» **Task to carry out**
Give all of the lines again exactly as they read.

» **Supplied information**
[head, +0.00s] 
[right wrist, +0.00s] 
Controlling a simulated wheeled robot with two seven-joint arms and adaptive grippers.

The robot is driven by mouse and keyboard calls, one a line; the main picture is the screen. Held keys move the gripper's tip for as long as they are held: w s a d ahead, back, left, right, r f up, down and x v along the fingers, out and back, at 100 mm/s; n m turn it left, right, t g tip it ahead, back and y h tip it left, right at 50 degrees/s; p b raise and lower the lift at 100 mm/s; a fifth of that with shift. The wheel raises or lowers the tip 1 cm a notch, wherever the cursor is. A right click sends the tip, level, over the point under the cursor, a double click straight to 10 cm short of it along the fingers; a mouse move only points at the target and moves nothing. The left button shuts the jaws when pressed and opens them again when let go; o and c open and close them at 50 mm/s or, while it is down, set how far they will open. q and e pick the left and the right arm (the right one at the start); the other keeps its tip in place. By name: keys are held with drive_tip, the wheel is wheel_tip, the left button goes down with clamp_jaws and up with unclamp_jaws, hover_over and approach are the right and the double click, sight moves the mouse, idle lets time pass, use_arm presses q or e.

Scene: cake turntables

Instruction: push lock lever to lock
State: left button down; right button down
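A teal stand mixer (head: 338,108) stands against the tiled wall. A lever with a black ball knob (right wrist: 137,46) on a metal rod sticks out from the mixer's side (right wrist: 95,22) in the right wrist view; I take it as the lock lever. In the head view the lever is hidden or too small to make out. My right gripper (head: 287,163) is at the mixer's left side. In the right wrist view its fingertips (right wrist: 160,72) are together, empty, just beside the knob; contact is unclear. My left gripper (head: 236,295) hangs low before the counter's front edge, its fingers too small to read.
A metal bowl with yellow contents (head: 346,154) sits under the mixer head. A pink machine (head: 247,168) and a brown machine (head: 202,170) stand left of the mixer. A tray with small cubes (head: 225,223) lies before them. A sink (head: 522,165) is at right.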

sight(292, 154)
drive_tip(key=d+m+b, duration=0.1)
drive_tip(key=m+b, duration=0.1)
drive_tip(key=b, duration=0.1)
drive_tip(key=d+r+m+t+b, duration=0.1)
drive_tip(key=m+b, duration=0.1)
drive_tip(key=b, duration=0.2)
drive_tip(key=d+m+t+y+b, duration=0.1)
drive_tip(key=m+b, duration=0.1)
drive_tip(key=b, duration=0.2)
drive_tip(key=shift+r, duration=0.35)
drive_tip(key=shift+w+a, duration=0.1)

» **Task response**
[head, +0.00s] 
[right wrist, +0.00s] 
Controlling a simulated wheeled robot with two seven-joint arms and adaptive grippers.

The robot is driven by mouse and keyboard calls, one a line; the main picture is the screen. Held keys move the gripper's tip for as long as they are held: w s a d ahead, back, left, right, r f up, down and x v along the fingers, out and back, at 100 mm/s; n m turn it left, right, t g tip it ahead, back and y h tip it left, right at 50 degrees/s; p b raise and lower the lift at 100 mm/s; a fifth of that with shift. The wheel raises or lowers the tip 1 cm a notch, wherever the cursor is. A right click sends the tip, level, over the point under the cursor, a double click straight to 10 cm short of it along the fingers; a mouse move only points at the target and moves nothing. The left button shuts the jaws when pressed and opens them again when let go; o and c open and close them at 50 mm/s or, while it is down, set how far they will open. q and e pick the left and the right arm (the right one at the start); the other keeps its tip in place. By name: keys are held with drive_tip, the wheel is wheel_tip, the left button goes down with clamp_jaws and up with unclamp_jaws, hover_over and approach are the right and the double click, sight moves the mouse, idle lets time pass, use_arm presses q or e.

Scene: cake turntables

Instruction: push lock lever to lock
State: left button down; right button down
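A teal stand mixer (head: 338,108) stands against the tiled wall. A lever with a black ball knob (right wrist: 137,46) on a metal rod sticks out from the mixer's side (right wrist: 95,22) in the right wrist view; I take it as the lock lever. In the head view the lever is hidden or too small to make out. My right gripper (head: 287,163) is at the mixer's left side. In the right wrist view its fingertips (right wrist: 160,72) are together, empty, just beside the knob; contact is unclear. My left gripper (head: 236,295) hangs low before the counter's front edge, its fingers too small to read.
A metal bowl with yellow contents (head: 346,154) sits under the mixer head. A pink machine (head: 247,168) and a brown machine (head: 202,170) stand left of the mixer. A tray with small cubes (head: 225,223) lies before them. A sink (head: 522,165) is at right.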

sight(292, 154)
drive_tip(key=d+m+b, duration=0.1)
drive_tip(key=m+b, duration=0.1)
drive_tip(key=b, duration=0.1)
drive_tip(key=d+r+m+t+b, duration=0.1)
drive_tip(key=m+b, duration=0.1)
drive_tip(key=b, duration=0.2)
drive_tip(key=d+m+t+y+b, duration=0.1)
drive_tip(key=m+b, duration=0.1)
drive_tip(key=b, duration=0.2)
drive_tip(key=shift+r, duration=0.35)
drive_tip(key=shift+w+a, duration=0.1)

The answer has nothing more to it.